I start with simple pranayama to come into the space, and also because it’s 7am. (And also because I kinda needed it). I notice eyes open every time I give the next instruction, which I totally expected since words alone wouldn’t quite be enough this time.

And then we start to move, start to flow.

Ponytail isn’t advanced at all. Neither is the regular. I got it all wrong!

I slip my first joke in. Couple of laughs. Ok. *Nodding head in happily surprised way.

The vibe begins to change. The students smile as I ask them to come into a tricky balance, they take deep breaths when I cue them. I’m also enjoying this.

We come to the end where we sit in gratitude for our practice, and after Namasté, they sit peacefully, absorbing the effects of what preceded.

I apologised at the end, in German, for only speaking English, and they brushed it off like it wasn’t even an issue. Huh? This is a change.

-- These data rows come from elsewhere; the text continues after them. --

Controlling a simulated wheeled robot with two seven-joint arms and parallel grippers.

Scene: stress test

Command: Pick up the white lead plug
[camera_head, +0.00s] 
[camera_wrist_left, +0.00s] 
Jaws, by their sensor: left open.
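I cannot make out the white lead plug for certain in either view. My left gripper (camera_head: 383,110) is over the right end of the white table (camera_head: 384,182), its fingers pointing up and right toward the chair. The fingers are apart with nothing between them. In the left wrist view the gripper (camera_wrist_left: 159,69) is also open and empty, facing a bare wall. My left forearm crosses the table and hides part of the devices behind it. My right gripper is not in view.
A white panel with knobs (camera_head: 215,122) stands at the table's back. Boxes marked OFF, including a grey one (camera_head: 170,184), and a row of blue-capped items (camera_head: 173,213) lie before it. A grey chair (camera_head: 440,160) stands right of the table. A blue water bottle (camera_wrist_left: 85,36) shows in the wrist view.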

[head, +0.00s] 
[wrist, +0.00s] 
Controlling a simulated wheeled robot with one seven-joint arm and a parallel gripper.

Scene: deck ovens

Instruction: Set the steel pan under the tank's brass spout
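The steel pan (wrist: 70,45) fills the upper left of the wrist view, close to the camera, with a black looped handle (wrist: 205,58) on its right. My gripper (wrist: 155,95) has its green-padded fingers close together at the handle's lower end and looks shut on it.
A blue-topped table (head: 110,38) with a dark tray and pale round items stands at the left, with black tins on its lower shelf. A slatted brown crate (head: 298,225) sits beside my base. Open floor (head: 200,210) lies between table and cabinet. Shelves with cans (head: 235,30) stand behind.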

After pouring some tea, the woman tells me that she really enjoyed the class and asks me when is my usual time? She even takes one of my business cards. Ponytail gives me the double thumbs up, and they both ask for a hug on the way out. I was beaming!

At the beginning of the class, I wasn’t feeling good about teaching to this group. I had made a judgement (which turned out to be wrong), and based on that judgement, I was scared.

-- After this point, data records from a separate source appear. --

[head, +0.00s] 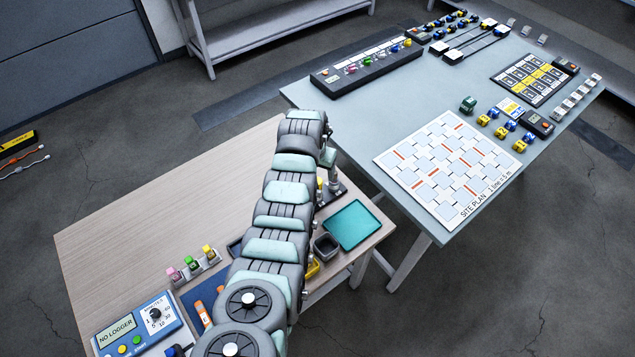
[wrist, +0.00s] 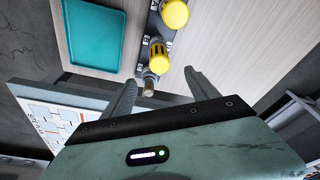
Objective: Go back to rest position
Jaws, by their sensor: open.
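My gripper (wrist: 160,80) is open in the wrist view, its two dark fingers spread apart. A yellow-capped piece (wrist: 158,55) with a grey metal end shows between and beyond the fingertips; I cannot tell how far below them it is. A second yellow piece (wrist: 175,13) stands beside it on a dark labelled holder (wrist: 155,28). Nothing is held in the fingers. In the head view my arm reaches over the wooden table (head: 150,205), and its end hangs near the dark holder (head: 331,193). The fingers are mostly hidden there behind my arm.
A teal tray (head: 352,225) and a dark square bin (head: 326,246) lie right of my arm. Coloured vials (head: 191,266) and a blue logger (head: 139,325) are left. The grey table (head: 375,120) holds a site plan (head: 449,168), a long button box (head: 367,66) and small parts.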

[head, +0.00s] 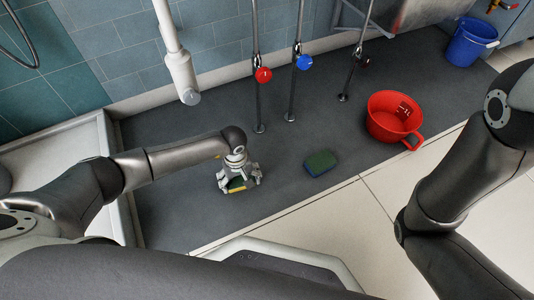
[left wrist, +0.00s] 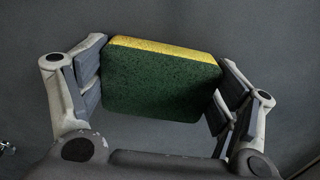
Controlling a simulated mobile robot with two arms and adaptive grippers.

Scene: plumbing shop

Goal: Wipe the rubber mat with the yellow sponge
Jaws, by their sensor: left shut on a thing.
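The yellow sponge (head: 237,185) has a dark green scouring face and a yellow layer. My left gripper (head: 238,178) is shut on it over the dark grey rubber mat (head: 190,215). In the left wrist view the sponge (left wrist: 160,82) sits between the two finger pads of the left gripper (left wrist: 162,85), green face toward the camera. I cannot tell whether the sponge touches the mat. My right arm crosses the right side of the head view, but its gripper is out of view.
A green and blue sponge (head: 320,163) lies on the mat to the right. A red basin (head: 394,117) stands farther right, a blue bucket (head: 470,43) at the back right. Pipes with a red valve (head: 263,75) and a blue valve (head: 303,62) rise behind.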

The reason, I believe, that the energy of the class was completely different in the end, was because I acknowledged that I felt that way. I knew I didn’t feel comfortable, so I had to figure out a way that I would be able to hold the space for students that maybe entered their practice in a not-so-great state of mind either.

I taught the way I always do. Authentically me.

I didn’t try to change who I was and how I instructed to try to appeal to what I thought was the attitude of the group, but instead, I taught a yoga class. I did what I know how to do. I didn’t let the mood of my students (or myself) affect how I taught that day.

Through breath, and movement, and laughter, we shifted nervous energy into a warm, genuine connection. And it is only through controlling our own thoughts and taking ownership of our feelings, that we’re able to move that energy into something different. Like hugs.